Harrison also teaches the communications class at Roberson, which teachers print and broadcast journalism, along with marketing and business skills. Students in the class work during and after school to produce news publications. Harrison argues that class like his, along with classes like band and chorus, make a student stand out more than an AP class would.

“If a student shows they are taking difficult classes as well as being dedicated to sports and hard, consistent classes like band and Communications, they are actually showing themselves as well-rounded, highly-educated and risk-takers, what colleges want in order to find students who stick out in a mass of thousands of students with basically all the same GPAs,” Harrison says.

How I Got to College: Current Students Speculate

Ultimately, what students, parents, teachers, and high school administration are seeking is the surefire path to the acceptance envelope. Yet differing experiences of current college students suggest the quest for a fail-proof formula may be in vein.

Kelley McClure, a sophomore majoring in graphic design at NC State University, took one AP class in high school, Studio Art. She says the class helped her build a portfolio and prepared her for college level critique, but having her design work published in a school newspaper gave her an edge.

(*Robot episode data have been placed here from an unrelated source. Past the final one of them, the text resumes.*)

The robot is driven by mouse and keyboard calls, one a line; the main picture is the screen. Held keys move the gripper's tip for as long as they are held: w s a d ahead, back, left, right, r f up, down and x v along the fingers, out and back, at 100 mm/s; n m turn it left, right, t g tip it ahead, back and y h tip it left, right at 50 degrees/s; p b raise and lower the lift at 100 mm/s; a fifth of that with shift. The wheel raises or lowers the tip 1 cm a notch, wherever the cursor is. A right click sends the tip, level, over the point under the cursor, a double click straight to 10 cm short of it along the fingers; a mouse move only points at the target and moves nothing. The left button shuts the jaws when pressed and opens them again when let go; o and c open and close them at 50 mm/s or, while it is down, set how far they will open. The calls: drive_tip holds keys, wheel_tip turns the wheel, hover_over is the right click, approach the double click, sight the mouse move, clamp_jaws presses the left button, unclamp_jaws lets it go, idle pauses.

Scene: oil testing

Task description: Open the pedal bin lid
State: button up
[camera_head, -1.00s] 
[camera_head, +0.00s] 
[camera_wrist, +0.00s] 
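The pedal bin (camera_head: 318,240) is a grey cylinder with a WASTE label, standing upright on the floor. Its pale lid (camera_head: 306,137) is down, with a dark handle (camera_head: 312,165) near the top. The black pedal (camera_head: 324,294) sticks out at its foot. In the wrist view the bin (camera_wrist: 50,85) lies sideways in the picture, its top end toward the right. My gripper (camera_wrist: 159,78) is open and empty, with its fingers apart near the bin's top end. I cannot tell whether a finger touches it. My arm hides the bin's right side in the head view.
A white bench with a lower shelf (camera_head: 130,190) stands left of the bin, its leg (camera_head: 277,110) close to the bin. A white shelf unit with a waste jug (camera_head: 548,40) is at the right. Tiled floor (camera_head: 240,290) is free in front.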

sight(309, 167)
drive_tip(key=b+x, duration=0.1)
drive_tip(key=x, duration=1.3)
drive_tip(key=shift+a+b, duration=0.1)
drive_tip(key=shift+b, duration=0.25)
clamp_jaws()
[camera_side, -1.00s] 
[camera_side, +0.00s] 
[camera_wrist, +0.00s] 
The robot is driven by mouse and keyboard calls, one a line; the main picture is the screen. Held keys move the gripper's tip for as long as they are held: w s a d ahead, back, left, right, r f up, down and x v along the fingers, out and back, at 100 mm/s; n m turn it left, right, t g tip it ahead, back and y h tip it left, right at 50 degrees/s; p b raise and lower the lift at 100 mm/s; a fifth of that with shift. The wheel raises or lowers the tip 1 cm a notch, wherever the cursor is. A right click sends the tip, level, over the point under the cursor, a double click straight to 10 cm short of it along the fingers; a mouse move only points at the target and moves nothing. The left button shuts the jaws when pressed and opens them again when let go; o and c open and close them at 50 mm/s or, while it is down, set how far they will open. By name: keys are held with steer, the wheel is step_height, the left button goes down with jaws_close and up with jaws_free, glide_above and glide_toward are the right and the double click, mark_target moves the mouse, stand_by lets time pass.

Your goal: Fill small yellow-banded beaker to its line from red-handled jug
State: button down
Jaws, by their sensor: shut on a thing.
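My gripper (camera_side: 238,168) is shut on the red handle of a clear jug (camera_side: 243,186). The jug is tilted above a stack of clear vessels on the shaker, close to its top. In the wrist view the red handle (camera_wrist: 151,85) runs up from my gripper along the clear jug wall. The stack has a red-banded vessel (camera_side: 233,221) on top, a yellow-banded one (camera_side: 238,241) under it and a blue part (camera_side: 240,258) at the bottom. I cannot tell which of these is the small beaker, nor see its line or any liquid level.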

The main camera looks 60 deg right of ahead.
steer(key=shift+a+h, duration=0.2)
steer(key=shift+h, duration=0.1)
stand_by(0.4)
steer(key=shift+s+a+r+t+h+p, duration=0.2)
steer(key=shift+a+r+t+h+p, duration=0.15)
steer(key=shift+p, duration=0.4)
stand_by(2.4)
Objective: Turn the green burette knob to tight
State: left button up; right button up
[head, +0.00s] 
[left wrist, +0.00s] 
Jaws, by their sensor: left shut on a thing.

“The people in the graphic design department here love published work,” says McClure. “It shows that I have worked with people and as a team with other staff members to create something for the community.”

McClure says she did not feel the need to take high school courses that did not necessarily interest her.

“I actually didn’t really plan my classes and other activities for college, mostly because I prefer doing things that I know I will enjoy and probably take part in later on in life,” McClure says.

Emily Srisarajivakul, a freshman at Northwestern University, argues that high school schedules dull the advantages to AP classes. She says she structured her high school class schedule and extracurriculars around building up her college application. She credits her acceptances to this, but says it did little in terms of actual preparation.

“Classes here are way more rigorous because we’re on a quarter schedule; I’m used to classes being spread out over a year,” Srisarajivakul said. “We have three months to learn everything. But I placed out of some courses, so I have more freedom to take electives.”

Inside the Admissions Office

For colleges admissions offices, the real test is in weighting the value of all of the competitive achievement.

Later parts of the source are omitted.